* **Records shown**
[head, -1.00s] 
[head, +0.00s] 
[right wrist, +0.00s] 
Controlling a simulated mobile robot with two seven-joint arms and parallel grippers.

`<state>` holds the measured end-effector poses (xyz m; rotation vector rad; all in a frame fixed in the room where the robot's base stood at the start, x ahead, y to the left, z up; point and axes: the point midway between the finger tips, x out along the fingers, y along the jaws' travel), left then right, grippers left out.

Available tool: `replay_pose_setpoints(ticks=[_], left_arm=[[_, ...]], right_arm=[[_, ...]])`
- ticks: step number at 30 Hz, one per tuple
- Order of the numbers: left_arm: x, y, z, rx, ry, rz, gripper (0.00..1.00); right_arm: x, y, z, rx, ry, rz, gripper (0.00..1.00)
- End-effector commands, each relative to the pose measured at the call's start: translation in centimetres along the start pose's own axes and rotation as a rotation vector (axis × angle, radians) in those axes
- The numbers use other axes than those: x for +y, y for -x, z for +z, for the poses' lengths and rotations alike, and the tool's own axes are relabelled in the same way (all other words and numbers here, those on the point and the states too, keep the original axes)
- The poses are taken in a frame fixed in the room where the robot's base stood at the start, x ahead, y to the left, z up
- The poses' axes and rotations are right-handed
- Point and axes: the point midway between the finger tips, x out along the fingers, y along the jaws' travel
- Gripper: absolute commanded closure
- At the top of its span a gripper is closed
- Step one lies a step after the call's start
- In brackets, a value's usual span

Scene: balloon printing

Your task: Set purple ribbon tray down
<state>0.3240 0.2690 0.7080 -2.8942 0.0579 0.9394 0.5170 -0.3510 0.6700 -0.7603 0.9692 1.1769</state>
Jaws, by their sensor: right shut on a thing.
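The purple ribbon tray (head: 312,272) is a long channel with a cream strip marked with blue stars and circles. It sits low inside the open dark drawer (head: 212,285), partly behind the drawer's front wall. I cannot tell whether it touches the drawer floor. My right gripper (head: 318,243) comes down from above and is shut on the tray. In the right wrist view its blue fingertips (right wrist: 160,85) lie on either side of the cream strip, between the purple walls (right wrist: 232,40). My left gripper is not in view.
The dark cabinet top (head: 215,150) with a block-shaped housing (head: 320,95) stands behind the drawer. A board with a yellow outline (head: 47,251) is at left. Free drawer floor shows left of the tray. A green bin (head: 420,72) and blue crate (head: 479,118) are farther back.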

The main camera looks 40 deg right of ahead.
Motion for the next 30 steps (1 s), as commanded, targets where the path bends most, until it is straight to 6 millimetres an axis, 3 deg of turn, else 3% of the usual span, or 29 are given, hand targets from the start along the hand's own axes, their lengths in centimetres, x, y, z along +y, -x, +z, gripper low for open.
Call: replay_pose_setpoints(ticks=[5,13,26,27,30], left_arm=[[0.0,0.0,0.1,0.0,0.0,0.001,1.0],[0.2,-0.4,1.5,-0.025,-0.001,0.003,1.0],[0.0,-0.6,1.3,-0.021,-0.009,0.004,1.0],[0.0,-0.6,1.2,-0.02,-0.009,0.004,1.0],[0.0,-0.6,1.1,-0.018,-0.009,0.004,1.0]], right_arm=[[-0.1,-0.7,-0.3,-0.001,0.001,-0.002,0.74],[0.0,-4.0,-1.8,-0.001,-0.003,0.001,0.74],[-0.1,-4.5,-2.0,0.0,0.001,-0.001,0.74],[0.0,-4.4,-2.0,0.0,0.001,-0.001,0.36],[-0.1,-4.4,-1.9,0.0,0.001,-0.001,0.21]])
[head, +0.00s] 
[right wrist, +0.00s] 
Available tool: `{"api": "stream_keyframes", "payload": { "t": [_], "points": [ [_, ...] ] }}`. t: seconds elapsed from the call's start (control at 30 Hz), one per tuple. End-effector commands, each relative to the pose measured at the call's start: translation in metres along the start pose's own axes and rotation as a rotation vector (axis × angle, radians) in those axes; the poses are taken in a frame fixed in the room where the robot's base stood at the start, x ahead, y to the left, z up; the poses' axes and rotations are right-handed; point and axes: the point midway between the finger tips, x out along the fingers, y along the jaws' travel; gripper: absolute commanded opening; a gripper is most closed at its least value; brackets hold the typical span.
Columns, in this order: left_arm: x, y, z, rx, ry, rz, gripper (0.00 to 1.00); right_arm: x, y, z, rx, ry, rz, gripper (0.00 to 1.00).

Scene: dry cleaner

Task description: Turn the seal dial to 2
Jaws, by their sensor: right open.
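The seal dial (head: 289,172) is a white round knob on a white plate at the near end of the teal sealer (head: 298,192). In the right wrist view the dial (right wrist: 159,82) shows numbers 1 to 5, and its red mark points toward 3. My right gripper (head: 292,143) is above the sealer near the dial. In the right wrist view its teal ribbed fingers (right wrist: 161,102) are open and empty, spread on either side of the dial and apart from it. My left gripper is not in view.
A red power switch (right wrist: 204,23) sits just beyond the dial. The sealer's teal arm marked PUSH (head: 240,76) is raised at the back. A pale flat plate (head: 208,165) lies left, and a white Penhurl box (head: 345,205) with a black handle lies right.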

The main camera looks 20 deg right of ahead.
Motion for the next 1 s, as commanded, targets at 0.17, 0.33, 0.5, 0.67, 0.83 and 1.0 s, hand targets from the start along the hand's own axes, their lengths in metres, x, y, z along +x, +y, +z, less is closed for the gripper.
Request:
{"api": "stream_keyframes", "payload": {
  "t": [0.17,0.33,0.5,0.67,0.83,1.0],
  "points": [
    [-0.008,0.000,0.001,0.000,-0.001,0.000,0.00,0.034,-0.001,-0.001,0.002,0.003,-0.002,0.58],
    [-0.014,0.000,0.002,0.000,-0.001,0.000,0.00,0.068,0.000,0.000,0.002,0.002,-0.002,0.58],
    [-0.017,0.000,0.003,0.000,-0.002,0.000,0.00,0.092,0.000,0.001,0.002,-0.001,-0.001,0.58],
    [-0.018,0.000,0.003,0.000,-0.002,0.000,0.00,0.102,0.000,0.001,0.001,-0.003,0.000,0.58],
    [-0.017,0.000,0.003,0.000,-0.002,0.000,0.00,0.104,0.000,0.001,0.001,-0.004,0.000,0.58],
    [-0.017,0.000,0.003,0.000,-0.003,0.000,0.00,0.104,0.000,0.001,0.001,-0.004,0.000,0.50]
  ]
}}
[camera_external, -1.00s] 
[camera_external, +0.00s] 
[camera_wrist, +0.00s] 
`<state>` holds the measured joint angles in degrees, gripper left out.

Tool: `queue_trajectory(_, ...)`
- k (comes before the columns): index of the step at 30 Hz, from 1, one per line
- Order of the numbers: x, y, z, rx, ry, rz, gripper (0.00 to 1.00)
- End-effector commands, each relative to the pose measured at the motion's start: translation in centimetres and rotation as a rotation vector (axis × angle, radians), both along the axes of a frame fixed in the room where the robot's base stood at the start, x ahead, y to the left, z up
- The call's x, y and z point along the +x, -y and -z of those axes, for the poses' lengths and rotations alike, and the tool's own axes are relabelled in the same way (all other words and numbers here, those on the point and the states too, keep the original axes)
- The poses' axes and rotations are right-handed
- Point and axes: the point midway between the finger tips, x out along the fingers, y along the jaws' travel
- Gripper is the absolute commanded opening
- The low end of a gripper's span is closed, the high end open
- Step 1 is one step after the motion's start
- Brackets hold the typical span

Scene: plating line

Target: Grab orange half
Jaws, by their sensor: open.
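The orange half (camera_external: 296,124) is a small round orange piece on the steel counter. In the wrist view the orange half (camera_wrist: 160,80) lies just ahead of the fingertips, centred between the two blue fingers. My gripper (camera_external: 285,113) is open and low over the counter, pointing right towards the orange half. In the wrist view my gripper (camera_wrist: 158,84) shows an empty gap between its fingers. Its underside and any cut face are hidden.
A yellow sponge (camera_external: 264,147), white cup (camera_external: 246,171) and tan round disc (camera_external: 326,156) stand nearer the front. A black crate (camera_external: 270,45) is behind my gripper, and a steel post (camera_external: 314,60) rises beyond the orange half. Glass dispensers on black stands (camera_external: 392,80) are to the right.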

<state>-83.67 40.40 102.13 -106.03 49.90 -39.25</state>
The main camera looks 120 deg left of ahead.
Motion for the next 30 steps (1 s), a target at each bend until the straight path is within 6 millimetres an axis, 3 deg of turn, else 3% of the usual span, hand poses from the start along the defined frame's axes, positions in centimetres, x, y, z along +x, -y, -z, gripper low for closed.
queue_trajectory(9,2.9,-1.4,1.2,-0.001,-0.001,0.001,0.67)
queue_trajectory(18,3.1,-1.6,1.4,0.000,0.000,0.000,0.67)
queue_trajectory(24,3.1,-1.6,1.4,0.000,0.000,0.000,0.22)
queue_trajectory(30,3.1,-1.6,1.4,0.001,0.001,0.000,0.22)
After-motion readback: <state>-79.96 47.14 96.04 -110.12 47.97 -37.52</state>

* **Request**
The required output is an exact reproduction of the lines starting at the one that contains "- ticks: step number at 30 Hz, one per tuple" and ending at the one that contains "<state>0.3240 0.2690 0.7080". Both boundary lines belong to it.

* **Problem solution**
- ticks: step number at 30 Hz, one per tuple
- Order of the numbers: left_arm: x, y, z, rx, ry, rz, gripper (0.00..1.00); right_arm: x, y, z, rx, ry, rz, gripper (0.00..1.00)
- End-effector commands, each relative to the pose measured at the call's start: translation in centimetres along the start pose's own axes and rotation as a rotation vector (axis × angle, radians) in those axes
- The numbers use other axes than those: x for +y, y for -x, z for +z, for the poses' lengths and rotations alike, and the tool's own axes are relabelled in the same way (all other words and numbers here, those on the point and the states too, keep the original axes)
- The poses are taken in a frame fixed in the room where the robot's base stood at the start, x ahead, y to the left, z up
- The poses' axes and rotations are right-handed
- Point and axes: the point midway between the finger tips, x out along the fingers, y along the jaws' travel
- Gripper: absolute commanded closure
- At the top of its span a gripper is closed
- Step one lies a step after the call's start
- In brackets, a value's usual span

Scene: balloon printing

Your task: Set purple ribbon tray down
<state>0.3240 0.2690 0.7080 -2.8942 0.0579 0.9394 0.5170 -0.3510 0.6700 -0.7603 0.9692 1.1769</state>

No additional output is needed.